- What the exercise asks
Reproduce every line of the material below, but drop the pictures.

- Dataset content
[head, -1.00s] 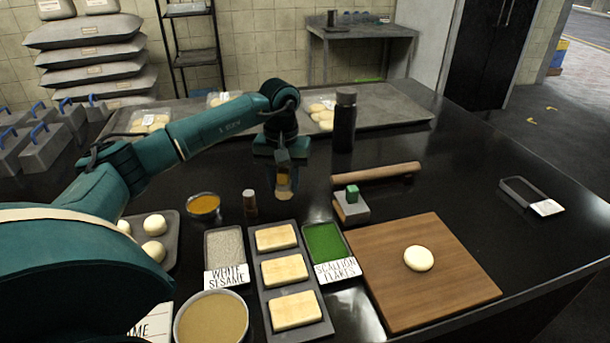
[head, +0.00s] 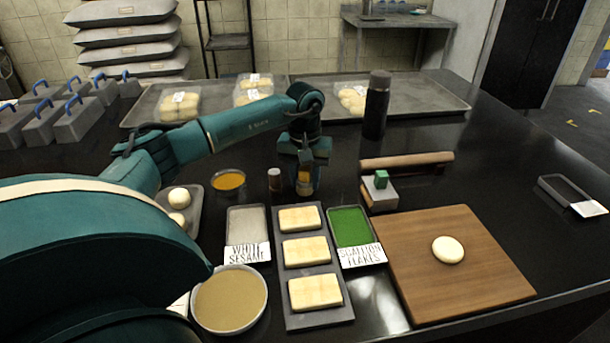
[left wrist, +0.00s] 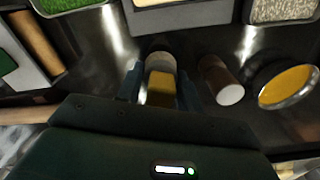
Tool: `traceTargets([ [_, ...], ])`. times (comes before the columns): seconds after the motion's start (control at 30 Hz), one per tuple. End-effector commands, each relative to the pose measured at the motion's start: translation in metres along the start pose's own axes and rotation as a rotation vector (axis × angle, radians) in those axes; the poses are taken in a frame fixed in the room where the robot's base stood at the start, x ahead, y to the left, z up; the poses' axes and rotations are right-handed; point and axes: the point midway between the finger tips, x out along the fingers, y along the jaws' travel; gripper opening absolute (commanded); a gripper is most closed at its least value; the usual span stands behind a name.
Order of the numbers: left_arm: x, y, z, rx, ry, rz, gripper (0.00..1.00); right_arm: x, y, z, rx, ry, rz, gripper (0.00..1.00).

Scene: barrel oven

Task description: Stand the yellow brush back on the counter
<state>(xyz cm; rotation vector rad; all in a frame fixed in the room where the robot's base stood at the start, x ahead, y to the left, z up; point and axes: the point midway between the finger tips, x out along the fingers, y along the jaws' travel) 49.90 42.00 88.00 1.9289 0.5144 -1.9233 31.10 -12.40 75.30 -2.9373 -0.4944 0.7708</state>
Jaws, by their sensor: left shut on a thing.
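The yellow brush (head: 305,177) is held upright in my left gripper (head: 305,182), beside a small brown jar (head: 275,180) on the dark counter (head: 450,185). In the left wrist view the brush (left wrist: 160,88) sits between the two fingers of the gripper (left wrist: 159,90), which are shut on it. Its lower end is at or close to the counter; I cannot tell if it touches. My right gripper is not in view.
An orange-filled bowl (head: 229,181) stands left of the jar. Sesame (head: 247,228), bread (head: 304,250) and scallion (head: 350,228) trays lie in front.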

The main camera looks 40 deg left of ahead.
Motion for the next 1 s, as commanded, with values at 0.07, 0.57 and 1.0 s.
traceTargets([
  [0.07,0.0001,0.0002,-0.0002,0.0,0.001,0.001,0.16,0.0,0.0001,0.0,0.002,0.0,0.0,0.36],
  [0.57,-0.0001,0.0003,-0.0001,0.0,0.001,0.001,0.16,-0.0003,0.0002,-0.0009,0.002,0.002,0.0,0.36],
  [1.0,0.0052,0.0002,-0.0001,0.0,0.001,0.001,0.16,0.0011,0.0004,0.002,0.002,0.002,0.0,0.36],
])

- Written reply
[head, -1.00s] 
[head, +0.00s] 
[left wrist, +0.00s] 
Tool: `traceTargets([ [_, ...], ])`. times (comes before the columns): seconds after the motion's start (control at 30 Hz), one per tuple. End-effector commands, each relative to the pose measured at the motion's start: translation in metres along the start pose's own axes and rotation as a rotation vector (axis × angle, radians) in those axes; the poses are taken in a frame fixed in the room where the robot's base stood at the start, x ahead, y to the left, z up; the poses' axes and rotations are right-handed; point and axes: the point midway between the finger tips, x out along the fingers, y along the jaws' travel; gripper opening absolute (commanded); a gripper is most closed at its least value; the usual span stands behind a name.
Order of the numbers: left_arm: x, y, z, rx, ry, rz, gripper (0.00..1.00); right_arm: x, y, z, rx, ry, rz, gripper (0.00..1.00).

Scene: barrel oven

Task description: Stand the yellow brush back on the counter
<state>(xyz cm; rotation vector rad; all in a frame fixed in the room where the robot's base stood at the start, x ahead, y to the left, z up; point and axes: the point midway between the finger tips, x out along the fingers, y along the jaws' travel) 49.90 42.00 88.00 1.9289 0.5144 -1.9233 31.10 -12.40 75.30 -2.9373 -0.4944 0.7708</state>
Jaws, by their sensor: left shut on a thing.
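The yellow brush (head: 305,177) is held upright in my left gripper (head: 305,182), beside a small brown jar (head: 275,180) on the dark counter (head: 450,185). In the left wrist view the brush (left wrist: 160,88) sits between the two fingers of the gripper (left wrist: 159,90), which are shut on it. Its lower end is at or close to the counter; I cannot tell if it touches. My right gripper is not in view.
An orange-filled bowl (head: 229,181) stands left of the jar. Sesame (head: 247,228), bread (head: 304,250) and scallion (head: 350,228) trays lie in front.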

The main camera looks 40 deg left of ahead.
Motion for the next 1 s, as commanded, with values at 0.07, 0.57 and 1.0 s.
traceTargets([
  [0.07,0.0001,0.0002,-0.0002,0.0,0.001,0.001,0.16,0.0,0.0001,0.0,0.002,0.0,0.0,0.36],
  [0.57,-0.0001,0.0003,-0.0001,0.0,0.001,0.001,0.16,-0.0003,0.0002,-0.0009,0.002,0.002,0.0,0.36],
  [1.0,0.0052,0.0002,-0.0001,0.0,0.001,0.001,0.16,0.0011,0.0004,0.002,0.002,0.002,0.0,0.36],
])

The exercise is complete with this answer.